Every line of the material that follows must be printed again exactly.

─── Given data ───

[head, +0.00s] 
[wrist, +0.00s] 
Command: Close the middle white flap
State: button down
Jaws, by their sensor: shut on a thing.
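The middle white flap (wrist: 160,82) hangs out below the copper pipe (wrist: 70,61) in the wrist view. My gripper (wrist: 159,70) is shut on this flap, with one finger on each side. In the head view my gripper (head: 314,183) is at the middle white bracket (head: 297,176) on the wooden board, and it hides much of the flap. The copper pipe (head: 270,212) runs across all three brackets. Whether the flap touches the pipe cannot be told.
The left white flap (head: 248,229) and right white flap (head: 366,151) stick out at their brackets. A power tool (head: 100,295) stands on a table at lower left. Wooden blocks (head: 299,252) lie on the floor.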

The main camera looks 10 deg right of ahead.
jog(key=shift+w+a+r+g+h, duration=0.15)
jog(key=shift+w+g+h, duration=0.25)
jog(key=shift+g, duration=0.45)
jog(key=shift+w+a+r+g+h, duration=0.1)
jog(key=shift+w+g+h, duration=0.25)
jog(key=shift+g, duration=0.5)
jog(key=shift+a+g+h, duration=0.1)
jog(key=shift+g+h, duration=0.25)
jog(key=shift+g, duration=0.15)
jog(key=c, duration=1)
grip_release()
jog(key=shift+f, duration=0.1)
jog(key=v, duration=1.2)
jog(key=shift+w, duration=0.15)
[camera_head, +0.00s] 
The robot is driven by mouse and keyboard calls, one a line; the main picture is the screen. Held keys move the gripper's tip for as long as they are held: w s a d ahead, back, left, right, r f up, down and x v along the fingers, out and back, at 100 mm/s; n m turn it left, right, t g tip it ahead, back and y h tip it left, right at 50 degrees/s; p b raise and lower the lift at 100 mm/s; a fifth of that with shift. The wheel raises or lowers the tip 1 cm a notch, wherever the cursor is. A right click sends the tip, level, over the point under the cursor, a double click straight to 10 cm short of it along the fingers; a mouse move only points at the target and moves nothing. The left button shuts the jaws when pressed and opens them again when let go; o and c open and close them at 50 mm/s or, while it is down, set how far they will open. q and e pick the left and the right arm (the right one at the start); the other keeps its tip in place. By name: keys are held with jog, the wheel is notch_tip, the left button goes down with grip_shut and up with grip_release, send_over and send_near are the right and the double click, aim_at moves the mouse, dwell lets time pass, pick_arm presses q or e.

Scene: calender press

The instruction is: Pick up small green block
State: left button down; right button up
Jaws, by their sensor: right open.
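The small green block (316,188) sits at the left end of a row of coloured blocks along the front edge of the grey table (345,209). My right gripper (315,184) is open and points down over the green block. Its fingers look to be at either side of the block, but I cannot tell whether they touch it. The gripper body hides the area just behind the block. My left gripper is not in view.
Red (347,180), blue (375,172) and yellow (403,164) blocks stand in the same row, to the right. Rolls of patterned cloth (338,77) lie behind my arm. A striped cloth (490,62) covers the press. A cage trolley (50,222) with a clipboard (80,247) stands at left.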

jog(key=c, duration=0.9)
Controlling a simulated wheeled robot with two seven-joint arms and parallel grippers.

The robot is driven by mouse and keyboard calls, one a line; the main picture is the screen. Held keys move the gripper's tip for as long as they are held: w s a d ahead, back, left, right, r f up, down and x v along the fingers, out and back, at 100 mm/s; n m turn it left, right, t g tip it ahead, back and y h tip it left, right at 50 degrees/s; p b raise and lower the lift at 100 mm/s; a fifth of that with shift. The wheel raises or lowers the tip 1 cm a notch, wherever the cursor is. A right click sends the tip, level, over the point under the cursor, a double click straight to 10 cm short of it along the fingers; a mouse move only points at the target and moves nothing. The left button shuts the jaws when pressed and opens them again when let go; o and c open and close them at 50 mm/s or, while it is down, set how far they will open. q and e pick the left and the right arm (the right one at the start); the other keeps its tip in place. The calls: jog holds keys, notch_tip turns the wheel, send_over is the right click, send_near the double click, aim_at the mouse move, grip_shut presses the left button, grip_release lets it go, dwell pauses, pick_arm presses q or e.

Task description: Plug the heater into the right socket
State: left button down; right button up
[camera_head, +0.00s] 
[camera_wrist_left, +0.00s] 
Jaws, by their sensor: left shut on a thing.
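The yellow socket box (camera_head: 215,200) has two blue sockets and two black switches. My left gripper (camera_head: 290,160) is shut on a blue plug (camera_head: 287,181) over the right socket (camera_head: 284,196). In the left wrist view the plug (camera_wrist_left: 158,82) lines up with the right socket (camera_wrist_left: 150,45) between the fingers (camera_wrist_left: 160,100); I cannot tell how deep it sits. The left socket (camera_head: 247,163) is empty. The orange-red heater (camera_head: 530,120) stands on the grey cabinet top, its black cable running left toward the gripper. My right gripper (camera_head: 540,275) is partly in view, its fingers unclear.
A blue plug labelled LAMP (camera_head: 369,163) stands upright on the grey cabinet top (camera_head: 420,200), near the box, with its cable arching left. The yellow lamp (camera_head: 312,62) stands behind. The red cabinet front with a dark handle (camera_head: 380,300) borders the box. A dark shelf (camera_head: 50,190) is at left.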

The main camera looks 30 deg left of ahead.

───

■ Full response:
[head, +0.00s] 
[wrist, +0.00s] 
Command: Close the middle white flap
State: button down
Jaws, by their sensor: shut on a thing.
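The middle white flap (wrist: 160,82) hangs out below the copper pipe (wrist: 70,61) in the wrist view. My gripper (wrist: 159,70) is shut on this flap, with one finger on each side. In the head view my gripper (head: 314,183) is at the middle white bracket (head: 297,176) on the wooden board, and it hides much of the flap. The copper pipe (head: 270,212) runs across all three brackets. Whether the flap touches the pipe cannot be told.
The left white flap (head: 248,229) and right white flap (head: 366,151) stick out at their brackets. A power tool (head: 100,295) stands on a table at lower left. Wooden blocks (head: 299,252) lie on the floor.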

The main camera looks 10 deg right of ahead.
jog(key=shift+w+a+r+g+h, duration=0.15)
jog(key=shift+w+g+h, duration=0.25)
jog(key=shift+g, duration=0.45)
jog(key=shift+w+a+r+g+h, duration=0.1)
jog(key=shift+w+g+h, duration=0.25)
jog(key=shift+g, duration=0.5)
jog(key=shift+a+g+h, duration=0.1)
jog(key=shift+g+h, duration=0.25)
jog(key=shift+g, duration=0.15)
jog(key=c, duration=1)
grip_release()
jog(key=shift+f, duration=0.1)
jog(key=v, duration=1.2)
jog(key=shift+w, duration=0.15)
[camera_head, +0.00s] 
The robot is driven by mouse and keyboard calls, one a line; the main picture is the screen. Held keys move the gripper's tip for as long as they are held: w s a d ahead, back, left, right, r f up, down and x v along the fingers, out and back, at 100 mm/s; n m turn it left, right, t g tip it ahead, back and y h tip it left, right at 50 degrees/s; p b raise and lower the lift at 100 mm/s; a fifth of that with shift. The wheel raises or lowers the tip 1 cm a notch, wherever the cursor is. A right click sends the tip, level, over the point under the cursor, a double click straight to 10 cm short of it along the fingers; a mouse move only points at the target and moves nothing. The left button shuts the jaws when pressed and opens them again when let go; o and c open and close them at 50 mm/s or, while it is down, set how far they will open. q and e pick the left and the right arm (the right one at the start); the other keeps its tip in place. By name: keys are held with jog, the wheel is notch_tip, the left button goes down with grip_shut and up with grip_release, send_over and send_near are the right and the double click, aim_at moves the mouse, dwell lets time pass, pick_arm presses q or e.

Scene: calender press

The instruction is: Pick up small green block
State: left button down; right button up
Jaws, by their sensor: right open.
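The small green block (316,188) sits at the left end of a row of coloured blocks along the front edge of the grey table (345,209). My right gripper (315,184) is open and points down over the green block. Its fingers look to be at either side of the block, but I cannot tell whether they touch it. The gripper body hides the area just behind the block. My left gripper is not in view.
Red (347,180), blue (375,172) and yellow (403,164) blocks stand in the same row, to the right. Rolls of patterned cloth (338,77) lie behind my arm. A striped cloth (490,62) covers the press. A cage trolley (50,222) with a clipboard (80,247) stands at left.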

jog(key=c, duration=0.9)
Controlling a simulated wheeled robot with two seven-joint arms and parallel grippers.

The robot is driven by mouse and keyboard calls, one a line; the main picture is the screen. Held keys move the gripper's tip for as long as they are held: w s a d ahead, back, left, right, r f up, down and x v along the fingers, out and back, at 100 mm/s; n m turn it left, right, t g tip it ahead, back and y h tip it left, right at 50 degrees/s; p b raise and lower the lift at 100 mm/s; a fifth of that with shift. The wheel raises or lowers the tip 1 cm a notch, wherever the cursor is. A right click sends the tip, level, over the point under the cursor, a double click straight to 10 cm short of it along the fingers; a mouse move only points at the target and moves nothing. The left button shuts the jaws when pressed and opens them again when let go; o and c open and close them at 50 mm/s or, while it is down, set how far they will open. q and e pick the left and the right arm (the right one at the start); the other keeps its tip in place. The calls: jog holds keys, notch_tip turns the wheel, send_over is the right click, send_near the double click, aim_at the mouse move, grip_shut presses the left button, grip_release lets it go, dwell pauses, pick_arm presses q or e.

Task description: Plug the heater into the right socket
State: left button down; right button up
[camera_head, +0.00s] 
[camera_wrist_left, +0.00s] 
Jaws, by their sensor: left shut on a thing.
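The yellow socket box (camera_head: 215,200) has two blue sockets and two black switches. My left gripper (camera_head: 290,160) is shut on a blue plug (camera_head: 287,181) over the right socket (camera_head: 284,196). In the left wrist view the plug (camera_wrist_left: 158,82) lines up with the right socket (camera_wrist_left: 150,45) between the fingers (camera_wrist_left: 160,100); I cannot tell how deep it sits. The left socket (camera_head: 247,163) is empty. The orange-red heater (camera_head: 530,120) stands on the grey cabinet top, its black cable running left toward the gripper. My right gripper (camera_head: 540,275) is partly in view, its fingers unclear.
A blue plug labelled LAMP (camera_head: 369,163) stands upright on the grey cabinet top (camera_head: 420,200), near the box, with its cable arching left. The yellow lamp (camera_head: 312,62) stands behind. The red cabinet front with a dark handle (camera_head: 380,300) borders the box. A dark shelf (camera_head: 50,190) is at left.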

The main camera looks 30 deg left of ahead.

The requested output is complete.